#### Records supplied

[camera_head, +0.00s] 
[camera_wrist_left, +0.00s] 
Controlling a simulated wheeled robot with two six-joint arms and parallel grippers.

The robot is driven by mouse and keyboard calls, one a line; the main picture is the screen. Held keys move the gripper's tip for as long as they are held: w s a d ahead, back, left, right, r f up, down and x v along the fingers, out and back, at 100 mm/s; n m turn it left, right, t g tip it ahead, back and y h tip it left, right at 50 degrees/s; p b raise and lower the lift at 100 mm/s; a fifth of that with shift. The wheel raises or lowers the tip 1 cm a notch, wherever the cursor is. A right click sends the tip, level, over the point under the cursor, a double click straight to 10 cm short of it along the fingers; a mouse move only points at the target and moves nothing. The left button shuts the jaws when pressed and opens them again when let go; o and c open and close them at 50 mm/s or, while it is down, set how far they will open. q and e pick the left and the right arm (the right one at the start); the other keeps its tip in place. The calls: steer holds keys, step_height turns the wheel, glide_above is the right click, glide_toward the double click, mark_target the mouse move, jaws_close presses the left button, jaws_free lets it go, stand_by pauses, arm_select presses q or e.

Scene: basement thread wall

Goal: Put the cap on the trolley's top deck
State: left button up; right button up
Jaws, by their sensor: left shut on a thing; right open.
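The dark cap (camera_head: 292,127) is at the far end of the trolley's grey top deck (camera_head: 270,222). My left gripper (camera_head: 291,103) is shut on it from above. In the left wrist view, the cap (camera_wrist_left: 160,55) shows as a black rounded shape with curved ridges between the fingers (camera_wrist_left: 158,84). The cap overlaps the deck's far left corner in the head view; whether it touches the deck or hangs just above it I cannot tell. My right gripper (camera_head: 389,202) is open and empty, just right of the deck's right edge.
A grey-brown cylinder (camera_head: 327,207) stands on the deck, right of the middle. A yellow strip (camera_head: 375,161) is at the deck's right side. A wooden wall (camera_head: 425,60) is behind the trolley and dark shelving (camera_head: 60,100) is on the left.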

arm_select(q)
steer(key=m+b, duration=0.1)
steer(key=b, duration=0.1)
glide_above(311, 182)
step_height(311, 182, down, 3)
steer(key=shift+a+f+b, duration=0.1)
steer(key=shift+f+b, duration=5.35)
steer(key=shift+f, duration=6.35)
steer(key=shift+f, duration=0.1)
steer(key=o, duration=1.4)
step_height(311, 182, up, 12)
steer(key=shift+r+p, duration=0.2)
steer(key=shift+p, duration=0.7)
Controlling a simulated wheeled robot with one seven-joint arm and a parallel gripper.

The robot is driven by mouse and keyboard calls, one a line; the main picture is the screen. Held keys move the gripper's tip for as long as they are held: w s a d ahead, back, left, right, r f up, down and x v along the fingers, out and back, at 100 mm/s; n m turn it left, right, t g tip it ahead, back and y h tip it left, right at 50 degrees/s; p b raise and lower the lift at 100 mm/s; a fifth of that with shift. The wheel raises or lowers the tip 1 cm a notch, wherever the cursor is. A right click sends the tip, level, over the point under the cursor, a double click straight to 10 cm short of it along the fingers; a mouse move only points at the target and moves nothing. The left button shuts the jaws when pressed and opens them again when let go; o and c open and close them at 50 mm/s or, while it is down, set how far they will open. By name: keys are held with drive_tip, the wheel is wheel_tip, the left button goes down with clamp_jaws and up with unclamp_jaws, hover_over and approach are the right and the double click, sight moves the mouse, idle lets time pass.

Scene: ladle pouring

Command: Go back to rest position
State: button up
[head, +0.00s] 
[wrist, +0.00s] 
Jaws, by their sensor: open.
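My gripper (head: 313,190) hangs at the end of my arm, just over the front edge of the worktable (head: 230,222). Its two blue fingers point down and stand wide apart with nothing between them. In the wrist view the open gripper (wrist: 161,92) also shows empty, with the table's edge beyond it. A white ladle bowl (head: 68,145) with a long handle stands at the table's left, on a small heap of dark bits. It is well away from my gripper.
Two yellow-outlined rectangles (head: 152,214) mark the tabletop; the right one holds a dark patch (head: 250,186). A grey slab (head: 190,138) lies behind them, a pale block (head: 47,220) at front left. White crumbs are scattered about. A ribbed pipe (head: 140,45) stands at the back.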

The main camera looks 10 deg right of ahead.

#### Problem description
Extract only the lines from the line with "Scene: ladle pouring" through the line with "[wrist, +0.00s]", keeping both end lines exactly as they are.

#### Result for this exercise
Scene: ladle pouring

Command: Go back to rest position
State: button up
[head, +0.00s] 
[wrist, +0.00s] 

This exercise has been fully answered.